PandoraBoxx's avatar

I have changed my mind, the Democrats aren’t calling it “Obamacare”, that’s a Republican term. Democrats are calling it “a step in the right direction.”

A society is judged on the care of the least affluent of its citizens because they are the most vulnerable. That is my political belief. Dems come closest to agreeing with me.

wonderingwhy's avatar

It’s just a matter of either believing, hopefully based on research/facts/reason, in the idea put forth [or, perhaps more often than not, not believing in the alternative(s)]. You know you were “right” when you implement it and it works out as predicted or close enough to it to not cause undue hardship. The thing about politics is there are few absolutes, so having an open mind and a willingness to change is a must (he said, as visions of congress danced in his head), as is “knowing” when to stick with it.

Part of the problem is, politics involves so many who are so diverse that words like “right” and “know” don’t hold the same meaning in most instances. Parties, to the public’s detriment, love to throw such words around though often combined with other issues not related to the legislation at hand knowing that it will stir the pot and get people to back them by supporting the party rather than the idea.

Simone_De_Beauvoir's avatar

I don’t listen to the political party – I form opinions first and then see which politicians or party aligns with them.

Sophief's avatar

I just have actually. I don’t know if I am right, it just feels right. As @Simone_De_Beauvoir said, I don’t listen to the political parties, I will have an opinion of what I expect and then see who lives up to that, and for the first time ever I have changed my political view.

mrentropy's avatar

I do what everyone else does then deny I did when it all goes wrong. Then I blame all the others for allowing themselves to be swayed by weak arguments.

thriftymaid's avatar

Opinions form from what you can understand about an issue and applying your own sense of morality and logic.

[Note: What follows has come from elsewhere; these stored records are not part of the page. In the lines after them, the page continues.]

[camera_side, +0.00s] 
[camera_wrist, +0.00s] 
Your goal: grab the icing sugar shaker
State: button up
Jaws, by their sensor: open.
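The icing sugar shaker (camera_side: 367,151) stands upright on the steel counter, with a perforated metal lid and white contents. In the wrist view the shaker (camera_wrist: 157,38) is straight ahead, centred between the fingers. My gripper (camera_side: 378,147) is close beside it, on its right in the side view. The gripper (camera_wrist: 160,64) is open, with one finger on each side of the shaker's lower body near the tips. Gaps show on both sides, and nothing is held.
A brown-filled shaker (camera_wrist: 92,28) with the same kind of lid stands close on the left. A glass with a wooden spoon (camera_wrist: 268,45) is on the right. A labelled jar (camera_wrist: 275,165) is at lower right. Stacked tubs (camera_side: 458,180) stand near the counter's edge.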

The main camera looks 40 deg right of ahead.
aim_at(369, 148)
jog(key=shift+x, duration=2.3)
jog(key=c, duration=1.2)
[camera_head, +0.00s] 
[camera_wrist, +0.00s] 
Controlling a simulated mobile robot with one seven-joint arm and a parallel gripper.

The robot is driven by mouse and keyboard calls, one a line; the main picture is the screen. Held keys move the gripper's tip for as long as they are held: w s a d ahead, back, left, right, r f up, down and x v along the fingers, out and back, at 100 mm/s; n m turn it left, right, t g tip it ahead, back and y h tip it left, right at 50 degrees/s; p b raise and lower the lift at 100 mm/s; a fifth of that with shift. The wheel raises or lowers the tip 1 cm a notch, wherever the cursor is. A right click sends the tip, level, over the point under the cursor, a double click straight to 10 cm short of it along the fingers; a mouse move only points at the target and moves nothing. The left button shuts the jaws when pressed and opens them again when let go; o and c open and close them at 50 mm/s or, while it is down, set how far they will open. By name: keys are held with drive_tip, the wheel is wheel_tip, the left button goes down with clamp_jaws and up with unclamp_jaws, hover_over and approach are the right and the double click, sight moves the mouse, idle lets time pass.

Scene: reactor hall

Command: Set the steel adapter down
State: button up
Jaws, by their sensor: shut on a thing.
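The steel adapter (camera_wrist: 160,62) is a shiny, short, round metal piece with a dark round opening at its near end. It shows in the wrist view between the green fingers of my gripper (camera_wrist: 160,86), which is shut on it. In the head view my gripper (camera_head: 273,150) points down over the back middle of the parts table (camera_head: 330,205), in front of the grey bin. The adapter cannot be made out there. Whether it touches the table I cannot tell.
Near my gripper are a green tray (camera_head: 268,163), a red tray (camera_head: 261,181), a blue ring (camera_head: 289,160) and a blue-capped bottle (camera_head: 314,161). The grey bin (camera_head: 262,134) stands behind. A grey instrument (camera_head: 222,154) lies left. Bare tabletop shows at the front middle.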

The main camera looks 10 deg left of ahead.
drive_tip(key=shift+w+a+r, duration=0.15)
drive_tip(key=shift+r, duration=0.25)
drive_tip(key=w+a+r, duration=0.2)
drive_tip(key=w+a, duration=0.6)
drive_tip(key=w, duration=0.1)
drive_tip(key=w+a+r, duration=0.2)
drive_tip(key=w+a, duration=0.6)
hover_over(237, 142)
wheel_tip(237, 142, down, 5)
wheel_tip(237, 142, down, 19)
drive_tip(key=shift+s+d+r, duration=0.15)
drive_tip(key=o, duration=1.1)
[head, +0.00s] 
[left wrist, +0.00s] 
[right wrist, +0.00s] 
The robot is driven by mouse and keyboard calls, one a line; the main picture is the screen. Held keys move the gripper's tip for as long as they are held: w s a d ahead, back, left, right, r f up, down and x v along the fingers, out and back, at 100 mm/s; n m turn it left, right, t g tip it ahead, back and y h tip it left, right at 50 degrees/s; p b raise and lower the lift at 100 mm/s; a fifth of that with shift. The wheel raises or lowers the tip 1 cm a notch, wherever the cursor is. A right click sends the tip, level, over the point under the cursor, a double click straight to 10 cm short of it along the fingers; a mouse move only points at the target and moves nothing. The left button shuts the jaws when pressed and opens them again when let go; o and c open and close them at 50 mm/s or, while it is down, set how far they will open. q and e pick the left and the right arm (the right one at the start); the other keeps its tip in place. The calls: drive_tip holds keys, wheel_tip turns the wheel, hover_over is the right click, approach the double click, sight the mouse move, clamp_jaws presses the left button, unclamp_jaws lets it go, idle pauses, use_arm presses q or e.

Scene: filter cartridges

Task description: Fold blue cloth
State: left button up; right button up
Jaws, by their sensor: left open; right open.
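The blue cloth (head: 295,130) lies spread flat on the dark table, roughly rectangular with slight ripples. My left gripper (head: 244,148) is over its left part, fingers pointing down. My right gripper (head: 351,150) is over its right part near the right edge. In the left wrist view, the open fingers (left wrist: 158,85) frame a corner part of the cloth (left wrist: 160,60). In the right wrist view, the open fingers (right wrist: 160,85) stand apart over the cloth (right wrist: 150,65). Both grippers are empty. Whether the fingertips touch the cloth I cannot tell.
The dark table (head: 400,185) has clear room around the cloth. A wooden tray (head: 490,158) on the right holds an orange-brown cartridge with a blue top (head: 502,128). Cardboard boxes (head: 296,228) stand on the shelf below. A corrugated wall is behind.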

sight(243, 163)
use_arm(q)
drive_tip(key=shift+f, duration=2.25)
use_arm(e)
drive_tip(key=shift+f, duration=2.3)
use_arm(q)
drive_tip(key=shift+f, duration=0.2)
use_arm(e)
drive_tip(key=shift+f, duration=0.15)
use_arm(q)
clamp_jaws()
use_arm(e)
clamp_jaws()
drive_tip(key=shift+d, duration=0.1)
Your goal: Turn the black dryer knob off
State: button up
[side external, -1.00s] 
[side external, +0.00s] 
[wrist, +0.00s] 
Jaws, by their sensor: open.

Of course there are times that, in time, you may change your opinion when more knowledge is obtained or you see that the actual impact is different from the initial assumed or inferred one.

marinelife's avatar

I don’t get me information from a party. I read factual news accounts and form my opinion that way.

Since my opinion is based on fact, I am not likely to change my mind unless someone presents me with new facts that contradict what I already know.

Rangie's avatar

@marinelife But you are at least willing to change your mind. I know people that are so stead fast, they will not change their mind for any reason. I am not one of them, but I am not far from them. I need some real hard facts for me to consider first.

Blackberry's avatar

I feel political opinions and ‘facts’ are just a way to determine what would be best for the future, even though no one exactly knows what will happen. One group can say ‘This is what will happen when this legislation is in place’, and another group will say the opposite, and then each side gives their opinion on why this is true. Correct me if I am wrong, but you can’t use opinions on facts to determine the future, right? And then there’s the people that just use opinions only to convince people they are facts, but that is another story.

Rangie's avatar

@Blackberry You are right about And then there’s the people that just use opinions only to convince people they are facts, but that is another story. I know several of those people. I think they just love to argue and get in your face to try to intimidate you, until you agree with them.

lilikoi's avatar

I look at original sources of data / information available, and form my position based on that. Yes, I am willing to change my position as new information becomes available if this new information seems legitimate and favors a different position than my own. The only way to get the real deal is to go straight to the original sources of information and read them yourself. News coverage of legislation is spotty; they often get it wrong, whether intentional or not. Even then, you need to consider who the source of the information is and take into account any potential bias / spin.